### EXERCISE TASK
Write out, precisely and in full, each line of the material.

***

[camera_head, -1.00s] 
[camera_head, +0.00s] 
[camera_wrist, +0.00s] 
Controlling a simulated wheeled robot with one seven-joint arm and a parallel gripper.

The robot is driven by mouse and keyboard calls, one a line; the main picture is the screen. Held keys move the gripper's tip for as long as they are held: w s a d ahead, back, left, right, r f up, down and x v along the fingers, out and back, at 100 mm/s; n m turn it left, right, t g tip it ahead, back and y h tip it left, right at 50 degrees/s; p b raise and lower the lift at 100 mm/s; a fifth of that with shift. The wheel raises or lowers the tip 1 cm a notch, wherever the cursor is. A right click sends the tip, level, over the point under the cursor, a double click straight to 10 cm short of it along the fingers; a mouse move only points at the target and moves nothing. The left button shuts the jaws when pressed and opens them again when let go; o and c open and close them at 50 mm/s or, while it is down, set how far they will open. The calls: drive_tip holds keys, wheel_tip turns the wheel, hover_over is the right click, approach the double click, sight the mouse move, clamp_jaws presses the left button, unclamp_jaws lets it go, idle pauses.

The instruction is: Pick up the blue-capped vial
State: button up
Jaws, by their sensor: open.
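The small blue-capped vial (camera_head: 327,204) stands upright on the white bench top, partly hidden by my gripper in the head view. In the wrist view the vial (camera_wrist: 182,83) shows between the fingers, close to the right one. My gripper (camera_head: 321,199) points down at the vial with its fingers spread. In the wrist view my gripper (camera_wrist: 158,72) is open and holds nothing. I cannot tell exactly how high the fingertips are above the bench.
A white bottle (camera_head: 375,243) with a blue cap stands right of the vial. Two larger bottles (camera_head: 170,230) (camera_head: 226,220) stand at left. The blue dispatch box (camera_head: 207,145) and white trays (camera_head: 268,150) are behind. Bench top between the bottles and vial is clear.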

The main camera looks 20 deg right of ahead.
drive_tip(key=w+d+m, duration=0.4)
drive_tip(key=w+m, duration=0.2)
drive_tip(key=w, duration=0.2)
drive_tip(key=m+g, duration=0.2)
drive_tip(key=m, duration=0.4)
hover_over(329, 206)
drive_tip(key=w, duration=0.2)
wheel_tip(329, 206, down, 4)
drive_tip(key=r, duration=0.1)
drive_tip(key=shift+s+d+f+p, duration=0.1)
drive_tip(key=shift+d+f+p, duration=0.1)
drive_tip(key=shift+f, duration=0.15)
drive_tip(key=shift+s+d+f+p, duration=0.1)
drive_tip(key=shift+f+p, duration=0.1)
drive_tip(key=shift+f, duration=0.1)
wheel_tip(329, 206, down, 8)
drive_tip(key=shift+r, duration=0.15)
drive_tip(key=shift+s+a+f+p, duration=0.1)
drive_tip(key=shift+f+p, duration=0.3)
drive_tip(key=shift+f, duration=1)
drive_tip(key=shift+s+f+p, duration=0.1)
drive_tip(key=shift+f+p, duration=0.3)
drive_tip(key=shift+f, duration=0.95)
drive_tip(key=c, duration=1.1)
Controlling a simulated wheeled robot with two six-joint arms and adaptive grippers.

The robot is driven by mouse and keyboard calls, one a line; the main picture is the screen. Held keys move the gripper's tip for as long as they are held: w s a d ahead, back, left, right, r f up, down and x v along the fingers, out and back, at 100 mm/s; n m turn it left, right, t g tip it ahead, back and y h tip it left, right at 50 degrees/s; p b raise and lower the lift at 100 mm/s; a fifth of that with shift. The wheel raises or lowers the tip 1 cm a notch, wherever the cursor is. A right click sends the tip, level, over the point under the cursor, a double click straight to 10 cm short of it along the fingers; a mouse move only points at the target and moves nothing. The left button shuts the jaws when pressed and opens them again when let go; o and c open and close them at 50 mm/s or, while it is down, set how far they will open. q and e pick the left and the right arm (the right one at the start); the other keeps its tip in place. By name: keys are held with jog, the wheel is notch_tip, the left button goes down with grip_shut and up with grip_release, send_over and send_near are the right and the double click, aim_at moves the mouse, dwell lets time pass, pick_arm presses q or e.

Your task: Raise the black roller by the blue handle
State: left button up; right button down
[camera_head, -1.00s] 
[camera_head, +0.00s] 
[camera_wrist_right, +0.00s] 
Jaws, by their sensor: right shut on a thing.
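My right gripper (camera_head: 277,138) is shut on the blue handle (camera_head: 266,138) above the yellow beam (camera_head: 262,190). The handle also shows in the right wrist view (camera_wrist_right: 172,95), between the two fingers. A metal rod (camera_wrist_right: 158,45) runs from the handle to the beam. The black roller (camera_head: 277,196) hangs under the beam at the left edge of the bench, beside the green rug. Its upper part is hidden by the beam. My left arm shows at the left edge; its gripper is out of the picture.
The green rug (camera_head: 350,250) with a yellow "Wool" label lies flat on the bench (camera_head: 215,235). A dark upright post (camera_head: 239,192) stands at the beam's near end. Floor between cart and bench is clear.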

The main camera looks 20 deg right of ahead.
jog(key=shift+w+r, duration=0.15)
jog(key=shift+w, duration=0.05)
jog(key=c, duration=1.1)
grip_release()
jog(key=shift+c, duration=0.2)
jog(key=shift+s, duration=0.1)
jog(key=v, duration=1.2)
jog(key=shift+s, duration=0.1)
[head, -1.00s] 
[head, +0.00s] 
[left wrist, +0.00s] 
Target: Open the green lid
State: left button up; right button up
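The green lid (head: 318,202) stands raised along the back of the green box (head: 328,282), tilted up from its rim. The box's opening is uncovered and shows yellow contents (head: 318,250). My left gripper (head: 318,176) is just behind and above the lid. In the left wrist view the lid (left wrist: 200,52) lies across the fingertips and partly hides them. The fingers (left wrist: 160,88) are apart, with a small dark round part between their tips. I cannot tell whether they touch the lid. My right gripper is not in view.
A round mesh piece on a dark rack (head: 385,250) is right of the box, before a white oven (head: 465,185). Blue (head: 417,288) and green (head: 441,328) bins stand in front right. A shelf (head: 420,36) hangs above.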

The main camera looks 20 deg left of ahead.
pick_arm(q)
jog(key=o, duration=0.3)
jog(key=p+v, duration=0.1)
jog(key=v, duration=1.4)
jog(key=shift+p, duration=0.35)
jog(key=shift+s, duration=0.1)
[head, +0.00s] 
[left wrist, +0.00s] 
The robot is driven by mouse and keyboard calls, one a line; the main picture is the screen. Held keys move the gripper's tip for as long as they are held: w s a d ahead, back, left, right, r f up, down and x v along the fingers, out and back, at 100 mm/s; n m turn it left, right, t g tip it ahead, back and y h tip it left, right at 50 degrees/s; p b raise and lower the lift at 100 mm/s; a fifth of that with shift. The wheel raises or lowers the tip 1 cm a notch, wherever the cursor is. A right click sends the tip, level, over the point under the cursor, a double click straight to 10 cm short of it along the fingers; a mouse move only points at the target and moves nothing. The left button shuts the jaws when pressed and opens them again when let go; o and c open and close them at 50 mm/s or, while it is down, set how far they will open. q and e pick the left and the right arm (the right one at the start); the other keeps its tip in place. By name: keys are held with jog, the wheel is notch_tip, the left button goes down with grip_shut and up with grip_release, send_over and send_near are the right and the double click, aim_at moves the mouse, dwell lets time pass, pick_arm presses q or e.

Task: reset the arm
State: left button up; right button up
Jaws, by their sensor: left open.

***

### FINAL RESULT
[camera_head, -1.00s] 
[camera_head, +0.00s] 
[camera_wrist, +0.00s] 
Controlling a simulated wheeled robot with one seven-joint arm and a parallel gripper.

The robot is driven by mouse and keyboard calls, one a line; the main picture is the screen. Held keys move the gripper's tip for as long as they are held: w s a d ahead, back, left, right, r f up, down and x v along the fingers, out and back, at 100 mm/s; n m turn it left, right, t g tip it ahead, back and y h tip it left, right at 50 degrees/s; p b raise and lower the lift at 100 mm/s; a fifth of that with shift. The wheel raises or lowers the tip 1 cm a notch, wherever the cursor is. A right click sends the tip, level, over the point under the cursor, a double click straight to 10 cm short of it along the fingers; a mouse move only points at the target and moves nothing. The left button shuts the jaws when pressed and opens them again when let go; o and c open and close them at 50 mm/s or, while it is down, set how far they will open. The calls: drive_tip holds keys, wheel_tip turns the wheel, hover_over is the right click, approach the double click, sight the mouse move, clamp_jaws presses the left button, unclamp_jaws lets it go, idle pauses.

The instruction is: Pick up the blue-capped vial
State: button up
Jaws, by their sensor: open.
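The small blue-capped vial (camera_head: 327,204) stands upright on the white bench top, partly hidden by my gripper in the head view. In the wrist view the vial (camera_wrist: 182,83) shows between the fingers, close to the right one. My gripper (camera_head: 321,199) points down at the vial with its fingers spread. In the wrist view my gripper (camera_wrist: 158,72) is open and holds nothing. I cannot tell exactly how high the fingertips are above the bench.
A white bottle (camera_head: 375,243) with a blue cap stands right of the vial. Two larger bottles (camera_head: 170,230) (camera_head: 226,220) stand at left. The blue dispatch box (camera_head: 207,145) and white trays (camera_head: 268,150) are behind. Bench top between the bottles and vial is clear.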

The main camera looks 20 deg right of ahead.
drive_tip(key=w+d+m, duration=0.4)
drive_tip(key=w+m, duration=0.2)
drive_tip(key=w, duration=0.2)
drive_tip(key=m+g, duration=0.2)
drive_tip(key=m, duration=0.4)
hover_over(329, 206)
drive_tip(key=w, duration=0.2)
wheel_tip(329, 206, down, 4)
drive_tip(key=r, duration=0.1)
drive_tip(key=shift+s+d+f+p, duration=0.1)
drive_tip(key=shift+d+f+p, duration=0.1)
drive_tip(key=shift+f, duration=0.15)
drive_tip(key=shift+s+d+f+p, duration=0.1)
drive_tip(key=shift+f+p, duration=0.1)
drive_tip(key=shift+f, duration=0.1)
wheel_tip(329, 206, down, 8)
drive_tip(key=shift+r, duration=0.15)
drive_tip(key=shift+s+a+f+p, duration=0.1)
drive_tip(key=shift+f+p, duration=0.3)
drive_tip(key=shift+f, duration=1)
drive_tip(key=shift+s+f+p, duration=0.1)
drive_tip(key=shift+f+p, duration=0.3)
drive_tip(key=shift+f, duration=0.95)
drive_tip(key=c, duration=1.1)
Controlling a simulated wheeled robot with two six-joint arms and adaptive grippers.

The robot is driven by mouse and keyboard calls, one a line; the main picture is the screen. Held keys move the gripper's tip for as long as they are held: w s a d ahead, back, left, right, r f up, down and x v along the fingers, out and back, at 100 mm/s; n m turn it left, right, t g tip it ahead, back and y h tip it left, right at 50 degrees/s; p b raise and lower the lift at 100 mm/s; a fifth of that with shift. The wheel raises or lowers the tip 1 cm a notch, wherever the cursor is. A right click sends the tip, level, over the point under the cursor, a double click straight to 10 cm short of it along the fingers; a mouse move only points at the target and moves nothing. The left button shuts the jaws when pressed and opens them again when let go; o and c open and close them at 50 mm/s or, while it is down, set how far they will open. q and e pick the left and the right arm (the right one at the start); the other keeps its tip in place. By name: keys are held with jog, the wheel is notch_tip, the left button goes down with grip_shut and up with grip_release, send_over and send_near are the right and the double click, aim_at moves the mouse, dwell lets time pass, pick_arm presses q or e.

Your task: Raise the black roller by the blue handle
State: left button up; right button down
[camera_head, -1.00s] 
[camera_head, +0.00s] 
[camera_wrist_right, +0.00s] 
Jaws, by their sensor: right shut on a thing.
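My right gripper (camera_head: 277,138) is shut on the blue handle (camera_head: 266,138) above the yellow beam (camera_head: 262,190). The handle also shows in the right wrist view (camera_wrist_right: 172,95), between the two fingers. A metal rod (camera_wrist_right: 158,45) runs from the handle to the beam. The black roller (camera_head: 277,196) hangs under the beam at the left edge of the bench, beside the green rug. Its upper part is hidden by the beam. My left arm shows at the left edge; its gripper is out of the picture.
The green rug (camera_head: 350,250) with a yellow "Wool" label lies flat on the bench (camera_head: 215,235). A dark upright post (camera_head: 239,192) stands at the beam's near end. Floor between cart and bench is clear.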

The main camera looks 20 deg right of ahead.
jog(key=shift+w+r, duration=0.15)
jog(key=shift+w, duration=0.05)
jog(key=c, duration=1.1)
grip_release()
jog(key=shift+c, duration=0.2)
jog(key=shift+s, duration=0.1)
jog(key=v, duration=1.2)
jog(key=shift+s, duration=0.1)
[head, -1.00s] 
[head, +0.00s] 
[left wrist, +0.00s] 
Target: Open the green lid
State: left button up; right button up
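The green lid (head: 318,202) stands raised along the back of the green box (head: 328,282), tilted up from its rim. The box's opening is uncovered and shows yellow contents (head: 318,250). My left gripper (head: 318,176) is just behind and above the lid. In the left wrist view the lid (left wrist: 200,52) lies across the fingertips and partly hides them. The fingers (left wrist: 160,88) are apart, with a small dark round part between their tips. I cannot tell whether they touch the lid. My right gripper is not in view.
A round mesh piece on a dark rack (head: 385,250) is right of the box, before a white oven (head: 465,185). Blue (head: 417,288) and green (head: 441,328) bins stand in front right. A shelf (head: 420,36) hangs above.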

The main camera looks 20 deg left of ahead.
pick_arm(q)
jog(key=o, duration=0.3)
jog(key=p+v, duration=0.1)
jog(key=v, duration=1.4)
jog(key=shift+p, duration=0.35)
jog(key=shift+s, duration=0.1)
[head, +0.00s] 
[left wrist, +0.00s] 
The robot is driven by mouse and keyboard calls, one a line; the main picture is the screen. Held keys move the gripper's tip for as long as they are held: w s a d ahead, back, left, right, r f up, down and x v along the fingers, out and back, at 100 mm/s; n m turn it left, right, t g tip it ahead, back and y h tip it left, right at 50 degrees/s; p b raise and lower the lift at 100 mm/s; a fifth of that with shift. The wheel raises or lowers the tip 1 cm a notch, wherever the cursor is. A right click sends the tip, level, over the point under the cursor, a double click straight to 10 cm short of it along the fingers; a mouse move only points at the target and moves nothing. The left button shuts the jaws when pressed and opens them again when let go; o and c open and close them at 50 mm/s or, while it is down, set how far they will open. q and e pick the left and the right arm (the right one at the start); the other keeps its tip in place. By name: keys are held with jog, the wheel is notch_tip, the left button goes down with grip_shut and up with grip_release, send_over and send_near are the right and the double click, aim_at moves the mouse, dwell lets time pass, pick_arm presses q or e.

Task: reset the arm
State: left button up; right button up
Jaws, by their sensor: left open.

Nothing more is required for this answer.